The Fairies have, in Wales, at least three common and distinctive names, as well as others that are not nowadays used.

The first and most general name given to the Fairies is “Y Tylwyth Têg,” or, the Fair Tribe, an expressive and descriptive term. They are spoken of as a people, and not as myths or goblins, and they are said to be a fair or handsome race.

Another common name for the Fairies, is, “Bendith y Mamau,” or, “The Mothers’ Blessing.” In Doctor Owen Pughe’s Dictionary they are called “Bendith eu Mamau,” or, “Their Mothers’ Blessing.” The first is the most common expression, at least in North Wales. It is a

singularly strange expression, and difficult to explain. Perhaps it hints at a Fairy origin on the mother’s side of certain fortunate people.

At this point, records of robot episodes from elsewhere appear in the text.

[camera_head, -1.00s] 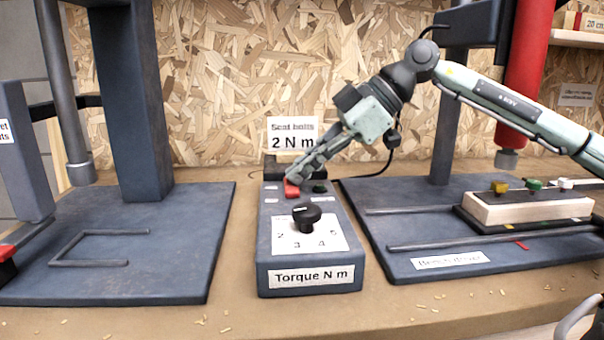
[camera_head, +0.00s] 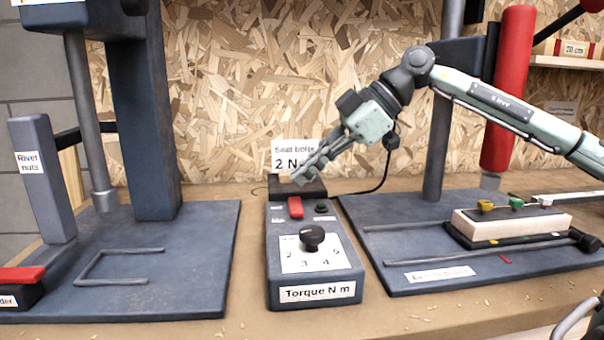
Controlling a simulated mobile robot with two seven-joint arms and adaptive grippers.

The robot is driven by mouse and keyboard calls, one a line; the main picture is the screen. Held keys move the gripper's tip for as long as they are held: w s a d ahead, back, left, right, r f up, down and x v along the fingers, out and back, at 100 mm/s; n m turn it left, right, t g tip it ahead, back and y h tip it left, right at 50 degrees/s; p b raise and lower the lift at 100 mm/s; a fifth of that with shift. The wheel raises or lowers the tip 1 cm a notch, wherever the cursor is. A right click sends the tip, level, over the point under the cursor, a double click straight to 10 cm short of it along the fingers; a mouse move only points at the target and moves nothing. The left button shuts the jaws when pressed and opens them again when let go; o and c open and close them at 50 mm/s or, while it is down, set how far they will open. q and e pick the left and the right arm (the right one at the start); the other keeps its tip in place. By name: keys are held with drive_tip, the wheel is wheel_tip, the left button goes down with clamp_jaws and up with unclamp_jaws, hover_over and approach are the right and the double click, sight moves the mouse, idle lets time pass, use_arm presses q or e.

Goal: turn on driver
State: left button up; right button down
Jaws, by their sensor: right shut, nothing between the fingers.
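The driver's grey control box (camera_head: 315,290), labelled "Torque N m", stands in the middle of the bench. On its top are a red rocker switch (camera_head: 295,207), a dark green lamp or button (camera_head: 321,207) and a black dial knob (camera_head: 312,237) over a numbered plate. My right gripper (camera_head: 299,179) is shut and empty. Its tips are just above and behind the red switch, apart from it in the picture. The bench driver (camera_head: 510,90), with a red body, stands at the right on its base plate.
A rivet nut press (camera_head: 145,120) stands on a plate at the left. A wooden block (camera_head: 512,224) with coloured pieces sits on the right plate. A "2 N m" seat bolts sign (camera_head: 290,160) stands behind the box. A cable runs behind it.

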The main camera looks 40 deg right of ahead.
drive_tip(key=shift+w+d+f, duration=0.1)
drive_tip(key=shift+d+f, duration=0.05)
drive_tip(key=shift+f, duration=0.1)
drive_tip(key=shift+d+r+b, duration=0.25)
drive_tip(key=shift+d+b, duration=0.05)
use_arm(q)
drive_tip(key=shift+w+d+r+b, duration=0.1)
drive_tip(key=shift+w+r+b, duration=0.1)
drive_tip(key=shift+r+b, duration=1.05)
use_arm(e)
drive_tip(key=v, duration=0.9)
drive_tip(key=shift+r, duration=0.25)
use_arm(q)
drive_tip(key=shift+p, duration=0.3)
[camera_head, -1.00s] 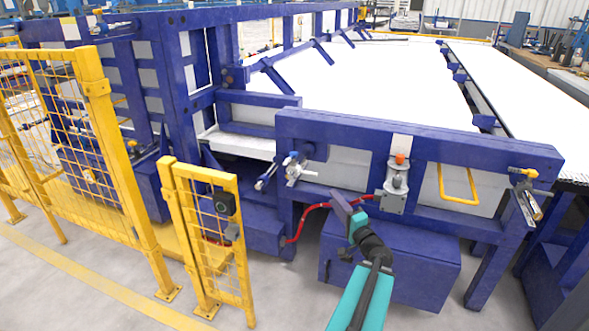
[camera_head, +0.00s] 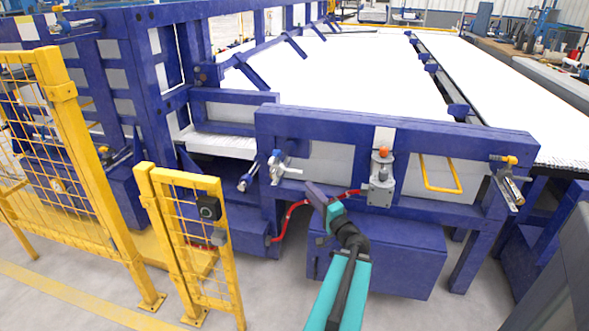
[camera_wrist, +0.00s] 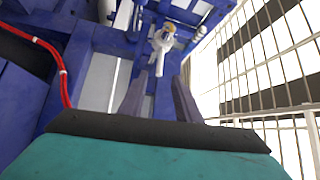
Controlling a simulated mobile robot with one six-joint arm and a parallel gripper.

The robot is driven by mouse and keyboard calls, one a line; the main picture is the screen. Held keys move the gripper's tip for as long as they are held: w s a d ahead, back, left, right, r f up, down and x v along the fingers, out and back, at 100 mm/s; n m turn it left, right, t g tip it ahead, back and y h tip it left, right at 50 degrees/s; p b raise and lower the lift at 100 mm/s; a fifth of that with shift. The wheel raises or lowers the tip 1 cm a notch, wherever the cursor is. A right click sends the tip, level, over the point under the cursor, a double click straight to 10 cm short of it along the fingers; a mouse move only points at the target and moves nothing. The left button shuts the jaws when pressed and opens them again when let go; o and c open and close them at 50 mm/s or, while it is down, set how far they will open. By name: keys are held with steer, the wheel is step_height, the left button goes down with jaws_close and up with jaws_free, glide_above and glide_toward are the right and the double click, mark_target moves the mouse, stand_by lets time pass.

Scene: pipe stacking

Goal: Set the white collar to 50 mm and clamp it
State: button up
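A small white and silver fitting (camera_head: 278,167) projects from the front of the blue frame, left of centre in the head view. In the wrist view, a white fitting with a yellowish end (camera_wrist: 162,43) lies beyond my fingers, and its pale lever points down between them. I take this as the place of the white collar, but cannot make out the collar itself, any scale or the clamp's state. My gripper (camera_head: 318,195) is right of and below the fitting in the head view. In the wrist view its two fingers (camera_wrist: 160,78) stand apart, with nothing held.
The blue frame (camera_head: 400,135) spans the front. A grey fixture with a red-orange top (camera_head: 381,178) and a yellow handle (camera_head: 440,185) are on it, right of my gripper. A red hose (camera_head: 288,215) hangs below. Yellow mesh fencing (camera_head: 200,225) stands at left. Open floor lies in front.

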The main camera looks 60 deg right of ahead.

The third name given to Fairies is “Ellyll,” an elf, a demon, a goblin. This name conveys these beings to the land of spirits, and makes them resemble the oriental Genii, and Shakespeare’s sportive elves. It agrees, likewise, with the modern popular creed respecting goblins and their doings.

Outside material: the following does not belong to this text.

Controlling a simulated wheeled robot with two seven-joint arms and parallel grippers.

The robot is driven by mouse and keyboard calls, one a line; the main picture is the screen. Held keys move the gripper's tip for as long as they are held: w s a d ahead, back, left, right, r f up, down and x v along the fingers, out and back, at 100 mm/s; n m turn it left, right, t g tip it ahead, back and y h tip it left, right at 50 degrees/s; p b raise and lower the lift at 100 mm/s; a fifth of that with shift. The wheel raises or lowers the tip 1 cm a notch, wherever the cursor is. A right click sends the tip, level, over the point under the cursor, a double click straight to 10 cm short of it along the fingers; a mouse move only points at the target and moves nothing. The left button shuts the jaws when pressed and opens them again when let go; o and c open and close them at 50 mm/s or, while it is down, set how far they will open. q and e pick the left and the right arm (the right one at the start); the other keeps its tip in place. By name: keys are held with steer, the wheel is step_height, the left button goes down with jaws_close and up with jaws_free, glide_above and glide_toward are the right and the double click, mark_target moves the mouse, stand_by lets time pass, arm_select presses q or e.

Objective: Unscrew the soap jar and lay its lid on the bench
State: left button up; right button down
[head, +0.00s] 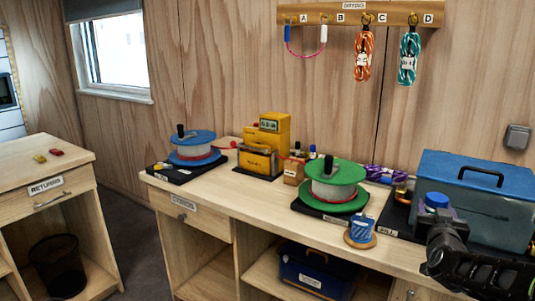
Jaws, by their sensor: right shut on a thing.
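A jar with a round blue lid (437,199), which I take to be the soap jar, is at the right of the bench (263,209), in front of the blue-lidded bin. My right gripper (436,212) reaches in from the lower right and is shut at the jar. The gripper hides much of the jar's body, and I cannot tell whether the fingers press on the lid or the body. The lid shows at the top of the jar. My left gripper is not in view.
A small blue item on a brown disc (360,241) sits at the bench's front edge. A green reel (335,174), blue reel (192,138) and yellow machine (264,143) stand along the bench.

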Davydd ab Gwilym, in a description of a mountain mist in which he was once enveloped, says:—

Yr ydoedd ym mhob gobant
Ellyllon mingeimion gant.

There were in every hollow
A hundred wrymouthed elves.

The Cambro-Briton, v. I., p. 348.

In Pembrokeshire the Fairies are called Dynon Buch Têg, or the Fair Small People.

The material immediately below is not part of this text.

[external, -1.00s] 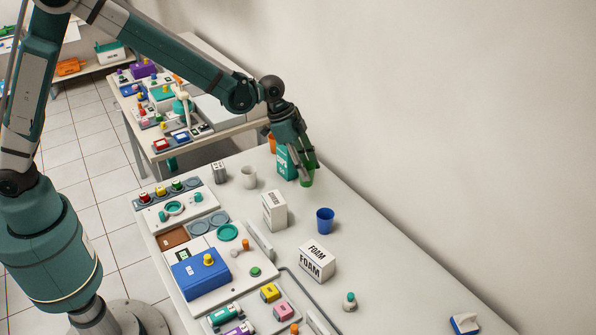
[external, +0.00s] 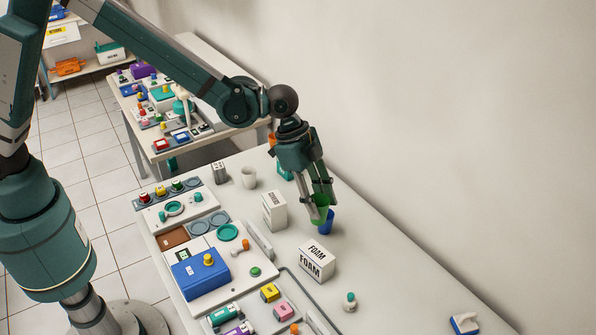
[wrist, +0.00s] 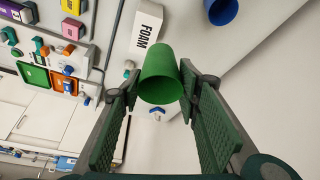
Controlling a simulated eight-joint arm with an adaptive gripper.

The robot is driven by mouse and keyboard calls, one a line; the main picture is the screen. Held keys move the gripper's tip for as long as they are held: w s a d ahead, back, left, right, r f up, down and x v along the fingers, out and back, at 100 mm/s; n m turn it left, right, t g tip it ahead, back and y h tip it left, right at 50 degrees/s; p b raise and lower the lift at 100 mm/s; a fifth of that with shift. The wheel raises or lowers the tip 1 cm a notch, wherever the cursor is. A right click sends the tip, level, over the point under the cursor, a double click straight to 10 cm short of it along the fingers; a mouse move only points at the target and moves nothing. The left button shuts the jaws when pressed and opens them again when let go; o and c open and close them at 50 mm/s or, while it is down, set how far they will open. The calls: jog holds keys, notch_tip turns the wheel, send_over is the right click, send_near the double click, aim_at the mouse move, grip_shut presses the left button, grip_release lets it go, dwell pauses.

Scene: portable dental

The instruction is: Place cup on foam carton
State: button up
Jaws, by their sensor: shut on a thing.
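My gripper (external: 320,205) is shut on a green cup (external: 319,212) and holds it above the table. In the wrist view the green cup (wrist: 160,76) sits between the two green finger pads. The foam carton (external: 316,262), a white box lettered FOAM, stands on the table, nearer the camera than the gripper in the external view. The foam carton (wrist: 146,38) shows beyond the green cup in the wrist view, partly overlapped by it.
A white carton (external: 273,210) stands left of the gripper, with a white mug (external: 248,177) farther back. A blue box (external: 200,272) and coloured parts fill the left side. A small green-topped item (external: 349,301) stands right of the foam carton. The right side is mostly clear.

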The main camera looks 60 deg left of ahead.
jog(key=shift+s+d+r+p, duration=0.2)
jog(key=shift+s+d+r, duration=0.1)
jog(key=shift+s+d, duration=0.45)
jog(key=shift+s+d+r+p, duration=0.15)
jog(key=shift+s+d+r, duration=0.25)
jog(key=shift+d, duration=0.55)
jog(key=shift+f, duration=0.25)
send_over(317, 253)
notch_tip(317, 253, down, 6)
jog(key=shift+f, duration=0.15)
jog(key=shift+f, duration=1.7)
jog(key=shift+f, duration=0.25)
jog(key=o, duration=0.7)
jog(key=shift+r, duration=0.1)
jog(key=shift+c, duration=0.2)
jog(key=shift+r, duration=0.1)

Another name applied to the Fairies is Plant Annwfn, or Plant Annwn. This, however, is not an appellation in common use. The term is applied to the Fairies in the third paragraph of a Welsh prose poem called Bardd Cwsg, thus:—

Y bwriodd y Tylwyth Têg fi . . . oni bai fy nyfod i mewn
pryd i’th achub o gigweiniau Plant Annwfn.

Where the Tylwyth Têg threw me . . . if I had not come
in time to rescue thee from the clutches of Plant Annwfn.